Objective ▸ Select every line holding the word "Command" and copy it.

begin Listed records

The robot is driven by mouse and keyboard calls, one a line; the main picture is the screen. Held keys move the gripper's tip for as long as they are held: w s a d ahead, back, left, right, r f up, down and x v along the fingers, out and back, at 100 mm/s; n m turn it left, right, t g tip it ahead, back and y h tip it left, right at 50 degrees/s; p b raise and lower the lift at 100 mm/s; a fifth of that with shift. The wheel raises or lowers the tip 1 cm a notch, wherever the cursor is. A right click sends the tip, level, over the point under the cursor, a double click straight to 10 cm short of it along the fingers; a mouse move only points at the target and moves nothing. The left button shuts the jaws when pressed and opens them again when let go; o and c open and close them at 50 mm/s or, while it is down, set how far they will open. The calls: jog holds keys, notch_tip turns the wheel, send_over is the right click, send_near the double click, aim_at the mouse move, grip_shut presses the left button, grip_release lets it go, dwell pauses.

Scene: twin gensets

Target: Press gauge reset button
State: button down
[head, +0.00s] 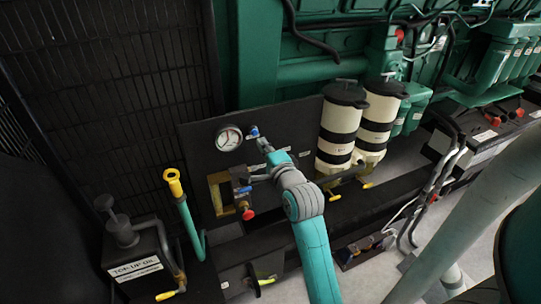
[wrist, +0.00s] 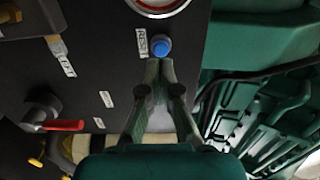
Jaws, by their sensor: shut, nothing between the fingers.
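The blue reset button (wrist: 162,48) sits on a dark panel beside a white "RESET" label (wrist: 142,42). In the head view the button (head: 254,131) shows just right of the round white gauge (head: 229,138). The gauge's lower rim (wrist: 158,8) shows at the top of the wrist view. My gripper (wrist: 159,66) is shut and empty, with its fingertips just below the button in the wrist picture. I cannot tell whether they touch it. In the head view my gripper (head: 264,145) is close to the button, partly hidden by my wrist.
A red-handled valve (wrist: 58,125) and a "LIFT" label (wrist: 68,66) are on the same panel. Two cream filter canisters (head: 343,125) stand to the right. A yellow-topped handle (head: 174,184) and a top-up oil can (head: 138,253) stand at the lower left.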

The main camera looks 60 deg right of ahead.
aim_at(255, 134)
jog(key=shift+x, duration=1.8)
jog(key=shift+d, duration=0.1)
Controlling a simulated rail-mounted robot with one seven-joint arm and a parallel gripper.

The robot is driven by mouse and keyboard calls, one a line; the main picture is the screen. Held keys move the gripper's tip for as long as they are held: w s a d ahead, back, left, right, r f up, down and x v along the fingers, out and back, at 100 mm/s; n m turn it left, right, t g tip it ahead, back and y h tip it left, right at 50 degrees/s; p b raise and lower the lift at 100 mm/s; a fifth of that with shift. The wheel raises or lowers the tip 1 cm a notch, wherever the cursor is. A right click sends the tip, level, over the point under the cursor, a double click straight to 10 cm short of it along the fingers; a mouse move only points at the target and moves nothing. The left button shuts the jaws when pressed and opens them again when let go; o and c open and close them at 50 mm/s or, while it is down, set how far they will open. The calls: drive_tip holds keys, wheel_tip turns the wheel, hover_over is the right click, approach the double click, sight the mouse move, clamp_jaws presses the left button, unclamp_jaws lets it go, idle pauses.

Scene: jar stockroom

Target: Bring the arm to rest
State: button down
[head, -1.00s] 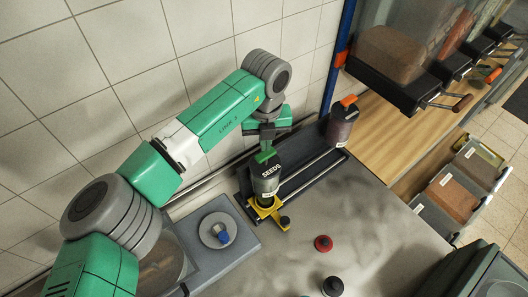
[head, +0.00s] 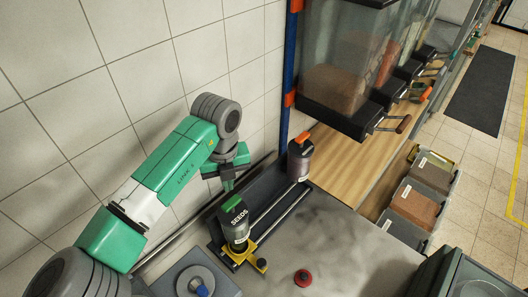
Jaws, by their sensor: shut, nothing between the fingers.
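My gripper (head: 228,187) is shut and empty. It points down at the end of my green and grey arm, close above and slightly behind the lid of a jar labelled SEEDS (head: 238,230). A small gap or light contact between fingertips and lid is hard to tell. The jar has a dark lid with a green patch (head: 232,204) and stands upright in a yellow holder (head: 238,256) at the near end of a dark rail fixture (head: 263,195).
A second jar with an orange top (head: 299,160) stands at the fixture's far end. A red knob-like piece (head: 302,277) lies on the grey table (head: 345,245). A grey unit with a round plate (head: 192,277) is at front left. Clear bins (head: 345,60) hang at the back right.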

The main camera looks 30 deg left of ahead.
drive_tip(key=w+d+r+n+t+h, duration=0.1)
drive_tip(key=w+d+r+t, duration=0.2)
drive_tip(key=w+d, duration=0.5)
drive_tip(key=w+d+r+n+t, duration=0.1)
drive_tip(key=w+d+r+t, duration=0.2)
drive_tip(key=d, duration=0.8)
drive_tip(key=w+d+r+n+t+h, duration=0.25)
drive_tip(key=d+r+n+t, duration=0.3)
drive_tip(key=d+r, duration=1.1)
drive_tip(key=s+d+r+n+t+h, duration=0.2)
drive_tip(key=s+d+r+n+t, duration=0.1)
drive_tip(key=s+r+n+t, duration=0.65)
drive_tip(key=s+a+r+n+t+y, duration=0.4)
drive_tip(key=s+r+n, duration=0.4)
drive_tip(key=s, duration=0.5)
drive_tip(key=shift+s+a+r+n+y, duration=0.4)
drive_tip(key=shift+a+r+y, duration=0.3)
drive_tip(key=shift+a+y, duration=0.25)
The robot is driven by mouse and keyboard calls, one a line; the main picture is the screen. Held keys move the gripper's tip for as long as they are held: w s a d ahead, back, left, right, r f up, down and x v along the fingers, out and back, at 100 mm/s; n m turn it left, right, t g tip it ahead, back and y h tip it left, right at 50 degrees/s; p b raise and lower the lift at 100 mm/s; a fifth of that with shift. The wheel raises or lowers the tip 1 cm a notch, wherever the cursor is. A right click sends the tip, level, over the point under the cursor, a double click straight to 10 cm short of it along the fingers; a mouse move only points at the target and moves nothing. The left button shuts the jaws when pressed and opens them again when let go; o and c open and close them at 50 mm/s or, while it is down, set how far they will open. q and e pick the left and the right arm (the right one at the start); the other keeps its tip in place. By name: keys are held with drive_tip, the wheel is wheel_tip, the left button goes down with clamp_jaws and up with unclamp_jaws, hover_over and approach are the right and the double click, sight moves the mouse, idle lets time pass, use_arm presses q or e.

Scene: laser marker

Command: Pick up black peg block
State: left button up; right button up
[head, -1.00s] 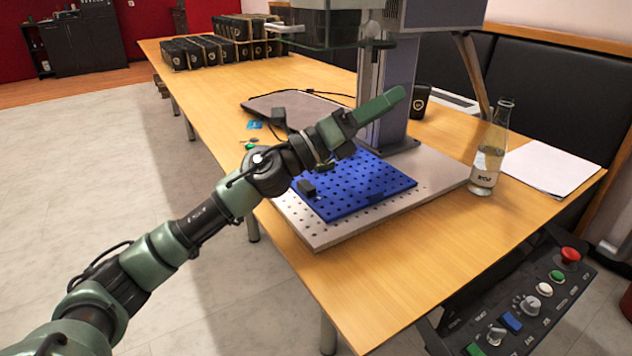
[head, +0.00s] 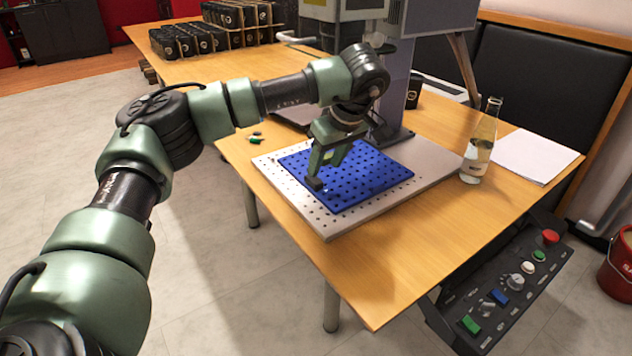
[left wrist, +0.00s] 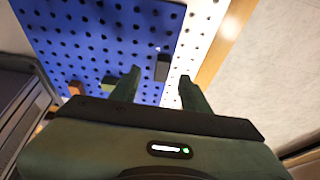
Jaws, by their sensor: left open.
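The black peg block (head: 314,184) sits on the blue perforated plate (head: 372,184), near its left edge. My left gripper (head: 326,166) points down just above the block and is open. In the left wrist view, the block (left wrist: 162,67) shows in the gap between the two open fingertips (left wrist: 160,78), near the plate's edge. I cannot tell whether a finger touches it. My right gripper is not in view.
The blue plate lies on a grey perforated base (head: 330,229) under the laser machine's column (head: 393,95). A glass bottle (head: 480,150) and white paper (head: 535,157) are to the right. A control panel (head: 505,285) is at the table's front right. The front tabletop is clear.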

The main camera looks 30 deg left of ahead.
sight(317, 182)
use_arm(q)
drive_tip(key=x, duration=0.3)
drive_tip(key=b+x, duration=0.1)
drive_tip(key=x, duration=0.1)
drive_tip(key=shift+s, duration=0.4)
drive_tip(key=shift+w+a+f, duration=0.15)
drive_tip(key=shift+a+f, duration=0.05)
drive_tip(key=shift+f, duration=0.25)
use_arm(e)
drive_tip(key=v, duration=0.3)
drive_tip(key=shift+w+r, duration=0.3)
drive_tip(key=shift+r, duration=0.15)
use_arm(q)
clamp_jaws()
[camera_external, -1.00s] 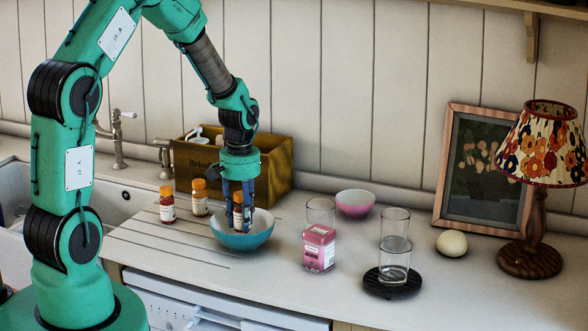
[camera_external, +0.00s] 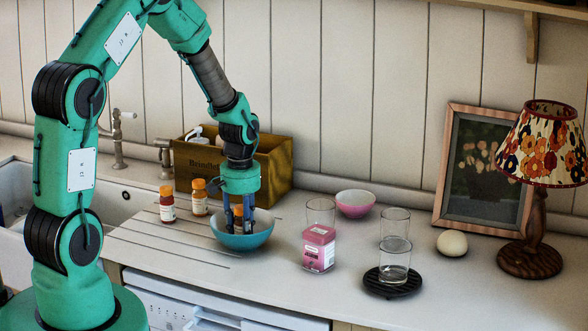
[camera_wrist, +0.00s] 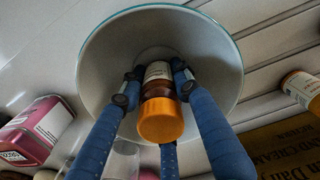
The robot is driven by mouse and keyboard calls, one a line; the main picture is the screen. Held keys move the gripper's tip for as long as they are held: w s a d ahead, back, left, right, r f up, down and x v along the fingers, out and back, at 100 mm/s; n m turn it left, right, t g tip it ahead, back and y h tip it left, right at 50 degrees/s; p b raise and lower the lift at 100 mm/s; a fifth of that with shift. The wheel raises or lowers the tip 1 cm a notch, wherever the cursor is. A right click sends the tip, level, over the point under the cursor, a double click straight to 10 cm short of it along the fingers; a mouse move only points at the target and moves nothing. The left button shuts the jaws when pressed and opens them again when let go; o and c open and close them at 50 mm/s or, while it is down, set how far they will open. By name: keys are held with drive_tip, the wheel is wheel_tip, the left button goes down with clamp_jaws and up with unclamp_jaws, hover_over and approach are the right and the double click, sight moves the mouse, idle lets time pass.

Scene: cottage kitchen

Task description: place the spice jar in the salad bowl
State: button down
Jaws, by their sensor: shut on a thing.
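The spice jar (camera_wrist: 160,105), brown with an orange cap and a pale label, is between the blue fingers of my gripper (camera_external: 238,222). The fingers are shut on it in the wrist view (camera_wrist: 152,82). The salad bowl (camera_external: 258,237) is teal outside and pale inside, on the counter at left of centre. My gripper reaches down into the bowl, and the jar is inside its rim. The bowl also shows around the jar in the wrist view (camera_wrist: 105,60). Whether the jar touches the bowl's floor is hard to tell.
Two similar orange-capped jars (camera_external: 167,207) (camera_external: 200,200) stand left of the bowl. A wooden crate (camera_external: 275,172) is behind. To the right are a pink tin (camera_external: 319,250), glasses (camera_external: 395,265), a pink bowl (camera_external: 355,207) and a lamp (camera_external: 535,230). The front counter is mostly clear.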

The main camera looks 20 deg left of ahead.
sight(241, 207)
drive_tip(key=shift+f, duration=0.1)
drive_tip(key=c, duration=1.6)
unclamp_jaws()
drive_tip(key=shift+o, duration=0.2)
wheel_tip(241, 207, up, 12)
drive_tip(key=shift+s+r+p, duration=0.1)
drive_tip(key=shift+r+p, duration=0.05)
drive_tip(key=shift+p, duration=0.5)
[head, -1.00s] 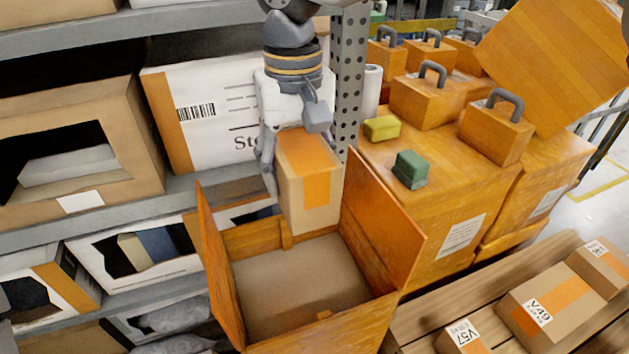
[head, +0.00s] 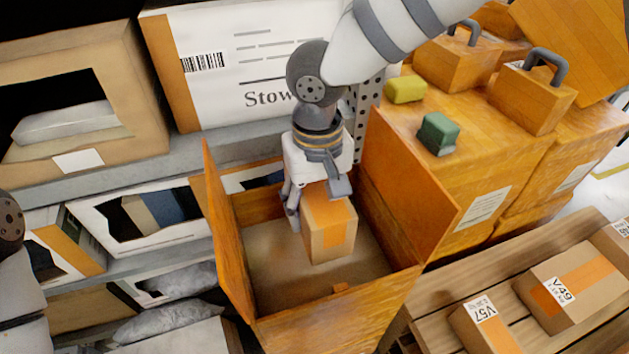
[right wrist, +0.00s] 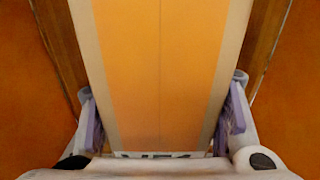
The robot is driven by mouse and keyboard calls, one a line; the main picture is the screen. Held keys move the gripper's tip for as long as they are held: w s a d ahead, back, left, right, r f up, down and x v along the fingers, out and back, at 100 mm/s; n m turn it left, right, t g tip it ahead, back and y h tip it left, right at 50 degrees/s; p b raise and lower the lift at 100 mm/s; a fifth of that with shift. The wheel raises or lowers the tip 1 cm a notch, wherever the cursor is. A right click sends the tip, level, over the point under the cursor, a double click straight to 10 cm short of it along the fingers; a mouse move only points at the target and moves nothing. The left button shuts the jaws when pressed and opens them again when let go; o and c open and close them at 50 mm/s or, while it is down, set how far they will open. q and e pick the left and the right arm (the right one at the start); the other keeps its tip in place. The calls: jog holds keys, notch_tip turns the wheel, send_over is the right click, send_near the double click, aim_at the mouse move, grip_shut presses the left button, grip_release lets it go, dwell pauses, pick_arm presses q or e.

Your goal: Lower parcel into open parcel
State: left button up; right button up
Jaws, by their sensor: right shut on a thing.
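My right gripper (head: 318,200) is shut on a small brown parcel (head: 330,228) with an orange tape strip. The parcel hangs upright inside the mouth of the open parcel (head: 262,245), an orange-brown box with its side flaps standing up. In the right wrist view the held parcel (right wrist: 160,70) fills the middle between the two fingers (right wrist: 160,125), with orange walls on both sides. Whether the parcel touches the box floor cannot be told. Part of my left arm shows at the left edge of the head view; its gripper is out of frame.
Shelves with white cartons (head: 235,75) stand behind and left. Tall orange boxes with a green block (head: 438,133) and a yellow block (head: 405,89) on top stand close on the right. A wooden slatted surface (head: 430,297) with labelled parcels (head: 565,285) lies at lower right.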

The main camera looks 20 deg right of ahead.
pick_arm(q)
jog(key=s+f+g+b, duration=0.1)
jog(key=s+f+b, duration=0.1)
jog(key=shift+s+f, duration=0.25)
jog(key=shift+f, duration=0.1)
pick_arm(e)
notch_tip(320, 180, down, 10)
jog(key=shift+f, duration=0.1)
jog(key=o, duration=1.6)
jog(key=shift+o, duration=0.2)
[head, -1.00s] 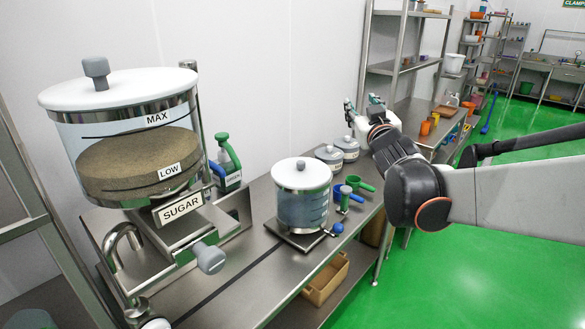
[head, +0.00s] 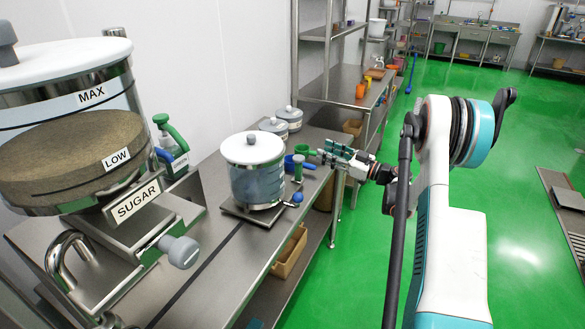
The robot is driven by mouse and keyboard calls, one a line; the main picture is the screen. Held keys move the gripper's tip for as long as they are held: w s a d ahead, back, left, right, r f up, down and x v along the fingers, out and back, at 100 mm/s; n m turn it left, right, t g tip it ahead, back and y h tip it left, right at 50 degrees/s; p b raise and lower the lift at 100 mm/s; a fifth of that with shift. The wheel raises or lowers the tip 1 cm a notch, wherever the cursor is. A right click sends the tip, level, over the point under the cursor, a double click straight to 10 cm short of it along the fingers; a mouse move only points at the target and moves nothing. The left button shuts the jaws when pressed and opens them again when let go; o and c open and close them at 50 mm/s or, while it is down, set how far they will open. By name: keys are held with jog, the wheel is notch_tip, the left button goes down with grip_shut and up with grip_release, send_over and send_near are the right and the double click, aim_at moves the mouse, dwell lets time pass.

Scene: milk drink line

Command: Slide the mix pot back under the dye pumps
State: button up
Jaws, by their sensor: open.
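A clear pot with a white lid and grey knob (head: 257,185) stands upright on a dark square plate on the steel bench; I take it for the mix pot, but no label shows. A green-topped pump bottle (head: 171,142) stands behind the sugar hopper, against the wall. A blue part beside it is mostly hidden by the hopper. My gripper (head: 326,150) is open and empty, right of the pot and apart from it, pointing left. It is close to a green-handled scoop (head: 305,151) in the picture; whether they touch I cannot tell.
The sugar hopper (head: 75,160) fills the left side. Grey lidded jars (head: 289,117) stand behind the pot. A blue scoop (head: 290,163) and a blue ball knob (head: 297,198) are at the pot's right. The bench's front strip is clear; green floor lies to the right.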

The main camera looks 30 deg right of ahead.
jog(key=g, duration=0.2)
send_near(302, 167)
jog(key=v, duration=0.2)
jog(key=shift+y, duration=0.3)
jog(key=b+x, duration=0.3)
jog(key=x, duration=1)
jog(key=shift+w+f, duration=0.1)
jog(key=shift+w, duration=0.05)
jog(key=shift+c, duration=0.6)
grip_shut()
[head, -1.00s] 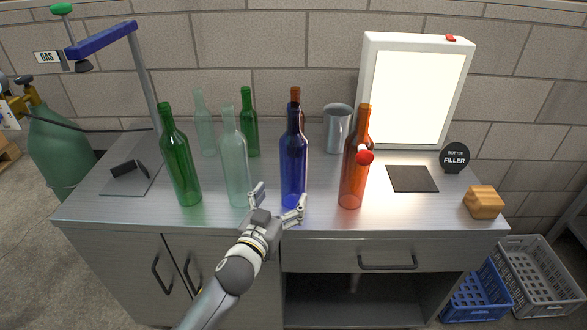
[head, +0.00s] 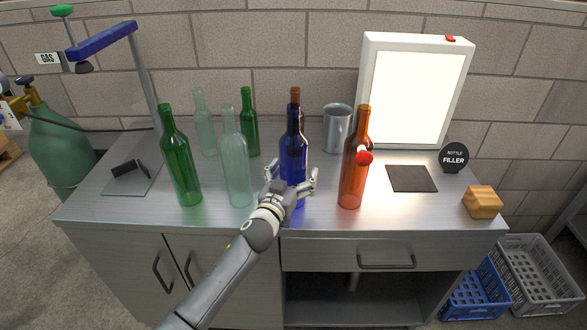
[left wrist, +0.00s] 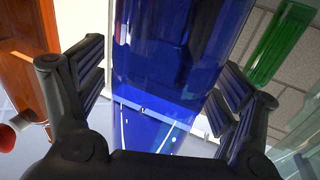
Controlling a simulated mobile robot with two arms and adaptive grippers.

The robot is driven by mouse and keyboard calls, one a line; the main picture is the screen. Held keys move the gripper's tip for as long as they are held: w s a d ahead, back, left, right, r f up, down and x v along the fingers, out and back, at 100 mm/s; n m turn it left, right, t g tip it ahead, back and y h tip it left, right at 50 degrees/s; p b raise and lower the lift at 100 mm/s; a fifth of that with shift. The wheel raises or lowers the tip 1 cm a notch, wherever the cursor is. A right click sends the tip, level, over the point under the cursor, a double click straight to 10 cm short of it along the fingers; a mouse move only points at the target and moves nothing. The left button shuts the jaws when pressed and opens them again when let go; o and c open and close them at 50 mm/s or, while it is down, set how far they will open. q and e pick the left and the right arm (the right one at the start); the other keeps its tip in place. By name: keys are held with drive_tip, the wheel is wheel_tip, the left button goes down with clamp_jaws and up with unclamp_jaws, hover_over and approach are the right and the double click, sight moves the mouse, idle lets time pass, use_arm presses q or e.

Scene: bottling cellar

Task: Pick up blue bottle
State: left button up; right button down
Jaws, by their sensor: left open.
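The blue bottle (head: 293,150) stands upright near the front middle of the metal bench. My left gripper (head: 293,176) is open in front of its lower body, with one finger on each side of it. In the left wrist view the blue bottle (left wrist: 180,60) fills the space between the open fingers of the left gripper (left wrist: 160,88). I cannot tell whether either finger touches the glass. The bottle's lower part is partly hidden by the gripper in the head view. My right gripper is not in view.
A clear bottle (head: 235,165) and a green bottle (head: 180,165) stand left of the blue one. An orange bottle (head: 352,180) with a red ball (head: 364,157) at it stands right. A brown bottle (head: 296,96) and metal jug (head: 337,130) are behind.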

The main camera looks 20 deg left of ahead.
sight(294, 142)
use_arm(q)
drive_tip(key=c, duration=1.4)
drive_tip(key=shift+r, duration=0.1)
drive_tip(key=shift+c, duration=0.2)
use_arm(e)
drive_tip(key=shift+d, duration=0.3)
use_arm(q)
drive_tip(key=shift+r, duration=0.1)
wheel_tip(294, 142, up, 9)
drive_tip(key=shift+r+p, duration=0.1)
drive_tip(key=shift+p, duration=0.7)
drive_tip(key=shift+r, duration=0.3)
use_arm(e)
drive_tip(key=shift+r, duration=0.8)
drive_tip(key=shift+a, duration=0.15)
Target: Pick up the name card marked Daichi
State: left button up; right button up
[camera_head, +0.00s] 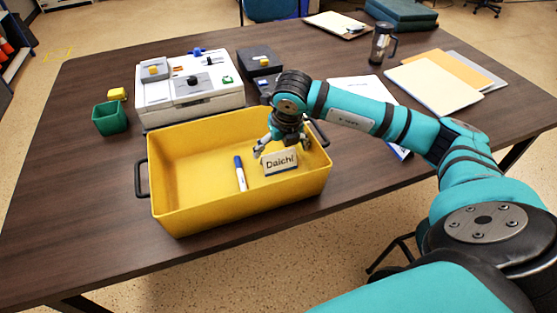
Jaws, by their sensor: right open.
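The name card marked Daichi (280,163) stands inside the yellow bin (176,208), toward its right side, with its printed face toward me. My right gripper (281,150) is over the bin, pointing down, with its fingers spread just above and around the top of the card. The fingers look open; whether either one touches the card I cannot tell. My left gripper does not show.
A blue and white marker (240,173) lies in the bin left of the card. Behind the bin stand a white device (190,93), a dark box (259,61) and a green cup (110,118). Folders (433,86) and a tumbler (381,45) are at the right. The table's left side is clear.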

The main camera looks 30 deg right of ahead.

end Listed records

Output for this task ▸
Command: Pick up black peg block
Command: Slide the mix pot back under the dye pumps

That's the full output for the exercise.